14. In the present case, what is necessary to be considered is that there is a heavy liability of Rs. 87,000/- by way of arrears of rent upto June, 1982 and a further liability of mesne, proof its of Rs. 4,500/- upto September, 1982 at the rate of Rs. 1500/- per month. If any offer for taking the galas--on caretaker basis is received by the Official Liquidator, 'the Official Liquidator will first have to pay arrears of rent as well as the accruing rent of Rs. 1,500/- per month, with a further payment of income-tax on the amount which he receives by way of compensation. Taking all these facts and circumstances into consideration, I see no reason to accept the baseless arguments advanced before me by the learned Counsels. The company in liquidation will be put to a heavy liability merely because a creditor unfoundedly feels aggrieved.
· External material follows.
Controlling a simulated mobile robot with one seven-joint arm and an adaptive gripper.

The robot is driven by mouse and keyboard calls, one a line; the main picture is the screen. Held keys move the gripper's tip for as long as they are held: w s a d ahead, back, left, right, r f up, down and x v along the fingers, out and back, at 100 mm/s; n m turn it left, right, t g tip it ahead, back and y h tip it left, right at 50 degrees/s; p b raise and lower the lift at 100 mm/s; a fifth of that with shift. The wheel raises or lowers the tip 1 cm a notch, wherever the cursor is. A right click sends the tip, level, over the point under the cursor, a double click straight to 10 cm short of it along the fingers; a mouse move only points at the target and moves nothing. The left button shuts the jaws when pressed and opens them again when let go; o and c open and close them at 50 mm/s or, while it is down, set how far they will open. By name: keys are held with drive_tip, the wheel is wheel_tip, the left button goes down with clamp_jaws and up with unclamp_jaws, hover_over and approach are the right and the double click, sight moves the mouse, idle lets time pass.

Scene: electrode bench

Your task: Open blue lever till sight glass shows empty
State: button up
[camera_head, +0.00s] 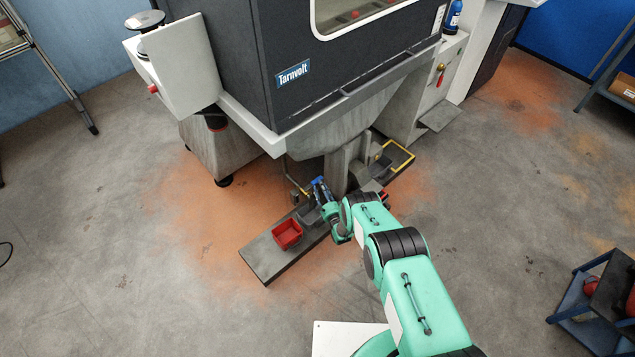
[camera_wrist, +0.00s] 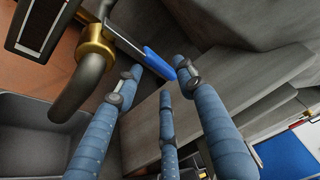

15. In order, however, to safeguard the interest of the company, I directed the Official Liquidator to negotiate with the landlord not merely to give up the heavy arrears of Rs. 87,000/-, but also to pay to the Official Liquidator over and above that some amount. In the meeting held before the Official Liquidator, the landlords agreed to pay to the Official Liquidator of the company in liquidation Rs. 30,000/-. Before me the offer has been doubled and the landlords have undertaken to pay to the Official Liquidator of the company in liquidation Rs. 60,000/- within 15 days from to-day and to give up all arrears of compensation and not to hold the Official Liquidator liable in any manner whatsoever or to make any claim against the Official Liquidator or against the company in liquidation in respect of any matter whatsoever in respect of the said four galas Nos. 16 to 19. They have also agreed to write a recording letter accordingly as aforesaid.
16. I, therefore, direct the Official Liquidator not to take any further action in the matter and accept from the landlords Rs. 60.000/-.
17. The directions on the report are as follows :-
Prayer (a) Yes but the amount will be Rs. 60,000/-.
Prayer (b) Yes undertaking will be as stated in para 14 above.